» **PROBLEM STATEMENT**: Can the data below be set down again exactly, line for line?

» **EXCERPTED RECORDS**:
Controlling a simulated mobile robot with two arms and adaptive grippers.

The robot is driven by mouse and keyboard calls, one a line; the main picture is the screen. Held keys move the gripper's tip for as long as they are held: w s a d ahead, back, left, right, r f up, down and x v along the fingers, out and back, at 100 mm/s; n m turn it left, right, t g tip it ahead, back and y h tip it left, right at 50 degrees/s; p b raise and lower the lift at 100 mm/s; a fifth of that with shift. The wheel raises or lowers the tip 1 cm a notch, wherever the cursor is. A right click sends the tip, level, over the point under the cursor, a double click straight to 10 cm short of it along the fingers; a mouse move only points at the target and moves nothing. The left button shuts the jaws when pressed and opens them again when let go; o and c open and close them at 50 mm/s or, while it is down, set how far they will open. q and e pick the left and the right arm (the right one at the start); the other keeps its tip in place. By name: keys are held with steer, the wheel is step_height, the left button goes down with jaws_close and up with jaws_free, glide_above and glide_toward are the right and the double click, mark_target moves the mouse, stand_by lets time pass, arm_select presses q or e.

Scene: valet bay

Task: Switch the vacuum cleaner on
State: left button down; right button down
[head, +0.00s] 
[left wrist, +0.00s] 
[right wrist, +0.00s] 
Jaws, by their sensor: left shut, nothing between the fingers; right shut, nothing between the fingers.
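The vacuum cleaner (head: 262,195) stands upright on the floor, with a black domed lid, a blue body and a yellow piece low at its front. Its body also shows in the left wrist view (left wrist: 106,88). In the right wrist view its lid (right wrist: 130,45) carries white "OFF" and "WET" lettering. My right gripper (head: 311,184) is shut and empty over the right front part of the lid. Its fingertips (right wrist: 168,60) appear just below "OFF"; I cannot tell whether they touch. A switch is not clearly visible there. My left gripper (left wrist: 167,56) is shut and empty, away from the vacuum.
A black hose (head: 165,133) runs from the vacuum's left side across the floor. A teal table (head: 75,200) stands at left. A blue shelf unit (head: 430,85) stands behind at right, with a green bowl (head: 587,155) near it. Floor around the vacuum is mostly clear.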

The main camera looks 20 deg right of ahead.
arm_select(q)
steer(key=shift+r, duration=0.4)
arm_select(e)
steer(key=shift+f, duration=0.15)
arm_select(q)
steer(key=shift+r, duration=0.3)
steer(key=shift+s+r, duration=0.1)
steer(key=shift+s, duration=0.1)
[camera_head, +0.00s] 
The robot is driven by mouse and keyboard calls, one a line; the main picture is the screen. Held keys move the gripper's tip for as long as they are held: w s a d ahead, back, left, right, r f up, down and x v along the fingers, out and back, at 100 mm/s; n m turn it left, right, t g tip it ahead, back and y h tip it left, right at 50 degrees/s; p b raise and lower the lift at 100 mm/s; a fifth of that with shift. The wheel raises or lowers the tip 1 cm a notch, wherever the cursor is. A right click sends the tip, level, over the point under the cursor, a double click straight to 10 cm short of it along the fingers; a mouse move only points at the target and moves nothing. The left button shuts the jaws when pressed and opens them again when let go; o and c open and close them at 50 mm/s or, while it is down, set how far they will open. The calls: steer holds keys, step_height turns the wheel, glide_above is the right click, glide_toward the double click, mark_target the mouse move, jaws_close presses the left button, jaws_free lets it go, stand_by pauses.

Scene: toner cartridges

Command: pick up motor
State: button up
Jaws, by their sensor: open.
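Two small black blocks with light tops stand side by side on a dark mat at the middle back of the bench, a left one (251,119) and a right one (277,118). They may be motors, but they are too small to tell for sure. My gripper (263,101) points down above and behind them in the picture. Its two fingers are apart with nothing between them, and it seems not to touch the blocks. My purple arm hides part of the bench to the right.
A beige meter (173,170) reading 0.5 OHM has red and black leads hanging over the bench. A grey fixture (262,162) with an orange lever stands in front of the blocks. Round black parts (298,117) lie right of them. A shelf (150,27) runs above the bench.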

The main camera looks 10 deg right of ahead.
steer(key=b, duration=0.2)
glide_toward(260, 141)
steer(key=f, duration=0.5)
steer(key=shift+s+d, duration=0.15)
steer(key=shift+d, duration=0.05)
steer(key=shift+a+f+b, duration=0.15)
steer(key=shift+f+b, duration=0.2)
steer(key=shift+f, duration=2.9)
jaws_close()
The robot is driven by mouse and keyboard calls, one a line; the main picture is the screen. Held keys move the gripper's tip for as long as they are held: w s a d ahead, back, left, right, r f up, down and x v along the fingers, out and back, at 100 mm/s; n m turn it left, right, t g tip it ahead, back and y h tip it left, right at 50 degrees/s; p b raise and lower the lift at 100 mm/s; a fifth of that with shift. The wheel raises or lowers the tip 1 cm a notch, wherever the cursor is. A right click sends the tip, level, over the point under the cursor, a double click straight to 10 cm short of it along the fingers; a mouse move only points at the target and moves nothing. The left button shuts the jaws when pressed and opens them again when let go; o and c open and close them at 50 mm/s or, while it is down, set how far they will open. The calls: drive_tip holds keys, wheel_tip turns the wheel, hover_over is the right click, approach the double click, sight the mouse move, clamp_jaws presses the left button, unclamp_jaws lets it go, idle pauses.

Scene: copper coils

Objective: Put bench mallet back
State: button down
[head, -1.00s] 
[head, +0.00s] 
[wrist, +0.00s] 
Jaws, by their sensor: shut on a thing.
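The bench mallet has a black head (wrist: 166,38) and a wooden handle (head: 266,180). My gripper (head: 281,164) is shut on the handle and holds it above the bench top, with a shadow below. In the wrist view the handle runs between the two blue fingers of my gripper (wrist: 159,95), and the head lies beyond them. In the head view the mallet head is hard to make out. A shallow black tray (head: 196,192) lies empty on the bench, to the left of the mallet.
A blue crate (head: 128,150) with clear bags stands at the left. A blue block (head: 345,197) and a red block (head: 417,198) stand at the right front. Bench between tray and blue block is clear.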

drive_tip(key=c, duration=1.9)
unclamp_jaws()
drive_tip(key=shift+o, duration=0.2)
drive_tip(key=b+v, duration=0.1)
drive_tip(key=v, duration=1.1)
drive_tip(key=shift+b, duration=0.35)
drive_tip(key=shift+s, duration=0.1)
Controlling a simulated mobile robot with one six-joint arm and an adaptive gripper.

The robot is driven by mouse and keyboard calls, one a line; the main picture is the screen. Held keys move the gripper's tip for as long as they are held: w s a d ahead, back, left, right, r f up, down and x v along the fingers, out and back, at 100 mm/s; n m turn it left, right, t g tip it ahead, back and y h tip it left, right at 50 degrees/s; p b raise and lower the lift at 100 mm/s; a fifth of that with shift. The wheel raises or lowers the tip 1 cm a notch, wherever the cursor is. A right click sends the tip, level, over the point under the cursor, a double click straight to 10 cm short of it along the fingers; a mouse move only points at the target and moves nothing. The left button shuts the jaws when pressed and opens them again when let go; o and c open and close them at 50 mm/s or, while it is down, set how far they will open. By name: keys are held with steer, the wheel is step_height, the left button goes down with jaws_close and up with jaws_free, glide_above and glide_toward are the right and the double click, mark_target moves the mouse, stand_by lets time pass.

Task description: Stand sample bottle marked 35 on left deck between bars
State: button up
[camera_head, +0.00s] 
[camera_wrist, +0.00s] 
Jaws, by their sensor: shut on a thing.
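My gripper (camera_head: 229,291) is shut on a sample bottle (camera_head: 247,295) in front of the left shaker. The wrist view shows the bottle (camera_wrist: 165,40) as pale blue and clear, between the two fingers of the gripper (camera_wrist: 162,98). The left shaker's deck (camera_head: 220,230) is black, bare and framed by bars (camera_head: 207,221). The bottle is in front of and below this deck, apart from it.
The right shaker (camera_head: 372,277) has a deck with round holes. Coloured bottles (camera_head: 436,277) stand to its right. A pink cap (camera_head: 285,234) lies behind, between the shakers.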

» **ANSWER FOR THE TASK**:
Controlling a simulated mobile robot with two arms and adaptive grippers.

The robot is driven by mouse and keyboard calls, one a line; the main picture is the screen. Held keys move the gripper's tip for as long as they are held: w s a d ahead, back, left, right, r f up, down and x v along the fingers, out and back, at 100 mm/s; n m turn it left, right, t g tip it ahead, back and y h tip it left, right at 50 degrees/s; p b raise and lower the lift at 100 mm/s; a fifth of that with shift. The wheel raises or lowers the tip 1 cm a notch, wherever the cursor is. A right click sends the tip, level, over the point under the cursor, a double click straight to 10 cm short of it along the fingers; a mouse move only points at the target and moves nothing. The left button shuts the jaws when pressed and opens them again when let go; o and c open and close them at 50 mm/s or, while it is down, set how far they will open. q and e pick the left and the right arm (the right one at the start); the other keeps its tip in place. By name: keys are held with steer, the wheel is step_height, the left button goes down with jaws_close and up with jaws_free, glide_above and glide_toward are the right and the double click, mark_target moves the mouse, stand_by lets time pass, arm_select presses q or e.

Scene: valet bay

Task: Switch the vacuum cleaner on
State: left button down; right button down
[head, +0.00s] 
[left wrist, +0.00s] 
[right wrist, +0.00s] 
Jaws, by their sensor: left shut, nothing between the fingers; right shut, nothing between the fingers.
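The vacuum cleaner (head: 262,195) stands upright on the floor, with a black domed lid, a blue body and a yellow piece low at its front. Its body also shows in the left wrist view (left wrist: 106,88). In the right wrist view its lid (right wrist: 130,45) carries white "OFF" and "WET" lettering. My right gripper (head: 311,184) is shut and empty over the right front part of the lid. Its fingertips (right wrist: 168,60) appear just below "OFF"; I cannot tell whether they touch. A switch is not clearly visible there. My left gripper (left wrist: 167,56) is shut and empty, away from the vacuum.
A black hose (head: 165,133) runs from the vacuum's left side across the floor. A teal table (head: 75,200) stands at left. A blue shelf unit (head: 430,85) stands behind at right, with a green bowl (head: 587,155) near it. Floor around the vacuum is mostly clear.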

The main camera looks 20 deg right of ahead.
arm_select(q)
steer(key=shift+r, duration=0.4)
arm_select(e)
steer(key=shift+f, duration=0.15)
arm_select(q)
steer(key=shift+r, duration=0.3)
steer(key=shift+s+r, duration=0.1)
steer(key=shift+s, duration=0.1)
[camera_head, +0.00s] 
The robot is driven by mouse and keyboard calls, one a line; the main picture is the screen. Held keys move the gripper's tip for as long as they are held: w s a d ahead, back, left, right, r f up, down and x v along the fingers, out and back, at 100 mm/s; n m turn it left, right, t g tip it ahead, back and y h tip it left, right at 50 degrees/s; p b raise and lower the lift at 100 mm/s; a fifth of that with shift. The wheel raises or lowers the tip 1 cm a notch, wherever the cursor is. A right click sends the tip, level, over the point under the cursor, a double click straight to 10 cm short of it along the fingers; a mouse move only points at the target and moves nothing. The left button shuts the jaws when pressed and opens them again when let go; o and c open and close them at 50 mm/s or, while it is down, set how far they will open. The calls: steer holds keys, step_height turns the wheel, glide_above is the right click, glide_toward the double click, mark_target the mouse move, jaws_close presses the left button, jaws_free lets it go, stand_by pauses.

Scene: toner cartridges

Command: pick up motor
State: button up
Jaws, by their sensor: open.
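Two small black blocks with light tops stand side by side on a dark mat at the middle back of the bench, a left one (251,119) and a right one (277,118). They may be motors, but they are too small to tell for sure. My gripper (263,101) points down above and behind them in the picture. Its two fingers are apart with nothing between them, and it seems not to touch the blocks. My purple arm hides part of the bench to the right.
A beige meter (173,170) reading 0.5 OHM has red and black leads hanging over the bench. A grey fixture (262,162) with an orange lever stands in front of the blocks. Round black parts (298,117) lie right of them. A shelf (150,27) runs above the bench.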

The main camera looks 10 deg right of ahead.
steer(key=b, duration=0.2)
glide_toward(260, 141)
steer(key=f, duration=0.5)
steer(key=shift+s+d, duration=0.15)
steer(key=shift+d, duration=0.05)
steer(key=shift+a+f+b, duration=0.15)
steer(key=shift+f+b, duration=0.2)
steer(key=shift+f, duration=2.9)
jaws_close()
The robot is driven by mouse and keyboard calls, one a line; the main picture is the screen. Held keys move the gripper's tip for as long as they are held: w s a d ahead, back, left, right, r f up, down and x v along the fingers, out and back, at 100 mm/s; n m turn it left, right, t g tip it ahead, back and y h tip it left, right at 50 degrees/s; p b raise and lower the lift at 100 mm/s; a fifth of that with shift. The wheel raises or lowers the tip 1 cm a notch, wherever the cursor is. A right click sends the tip, level, over the point under the cursor, a double click straight to 10 cm short of it along the fingers; a mouse move only points at the target and moves nothing. The left button shuts the jaws when pressed and opens them again when let go; o and c open and close them at 50 mm/s or, while it is down, set how far they will open. The calls: drive_tip holds keys, wheel_tip turns the wheel, hover_over is the right click, approach the double click, sight the mouse move, clamp_jaws presses the left button, unclamp_jaws lets it go, idle pauses.

Scene: copper coils

Objective: Put bench mallet back
State: button down
[head, -1.00s] 
[head, +0.00s] 
[wrist, +0.00s] 
Jaws, by their sensor: shut on a thing.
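The bench mallet has a black head (wrist: 166,38) and a wooden handle (head: 266,180). My gripper (head: 281,164) is shut on the handle and holds it above the bench top, with a shadow below. In the wrist view the handle runs between the two blue fingers of my gripper (wrist: 159,95), and the head lies beyond them. In the head view the mallet head is hard to make out. A shallow black tray (head: 196,192) lies empty on the bench, to the left of the mallet.
A blue crate (head: 128,150) with clear bags stands at the left. A blue block (head: 345,197) and a red block (head: 417,198) stand at the right front. Bench between tray and blue block is clear.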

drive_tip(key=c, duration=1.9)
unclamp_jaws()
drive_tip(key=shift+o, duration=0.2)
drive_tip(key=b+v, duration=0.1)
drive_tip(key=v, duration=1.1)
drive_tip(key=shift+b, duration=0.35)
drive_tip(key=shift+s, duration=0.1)
Controlling a simulated mobile robot with one six-joint arm and an adaptive gripper.

The robot is driven by mouse and keyboard calls, one a line; the main picture is the screen. Held keys move the gripper's tip for as long as they are held: w s a d ahead, back, left, right, r f up, down and x v along the fingers, out and back, at 100 mm/s; n m turn it left, right, t g tip it ahead, back and y h tip it left, right at 50 degrees/s; p b raise and lower the lift at 100 mm/s; a fifth of that with shift. The wheel raises or lowers the tip 1 cm a notch, wherever the cursor is. A right click sends the tip, level, over the point under the cursor, a double click straight to 10 cm short of it along the fingers; a mouse move only points at the target and moves nothing. The left button shuts the jaws when pressed and opens them again when let go; o and c open and close them at 50 mm/s or, while it is down, set how far they will open. By name: keys are held with steer, the wheel is step_height, the left button goes down with jaws_close and up with jaws_free, glide_above and glide_toward are the right and the double click, mark_target moves the mouse, stand_by lets time pass.

Task description: Stand sample bottle marked 35 on left deck between bars
State: button up
[camera_head, +0.00s] 
[camera_wrist, +0.00s] 
Jaws, by their sensor: shut on a thing.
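My gripper (camera_head: 229,291) is shut on a sample bottle (camera_head: 247,295) in front of the left shaker. The wrist view shows the bottle (camera_wrist: 165,40) as pale blue and clear, between the two fingers of the gripper (camera_wrist: 162,98). The left shaker's deck (camera_head: 220,230) is black, bare and framed by bars (camera_head: 207,221). The bottle is in front of and below this deck, apart from it.
The right shaker (camera_head: 372,277) has a deck with round holes. Coloured bottles (camera_head: 436,277) stand to its right. A pink cap (camera_head: 285,234) lies behind, between the shakers.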

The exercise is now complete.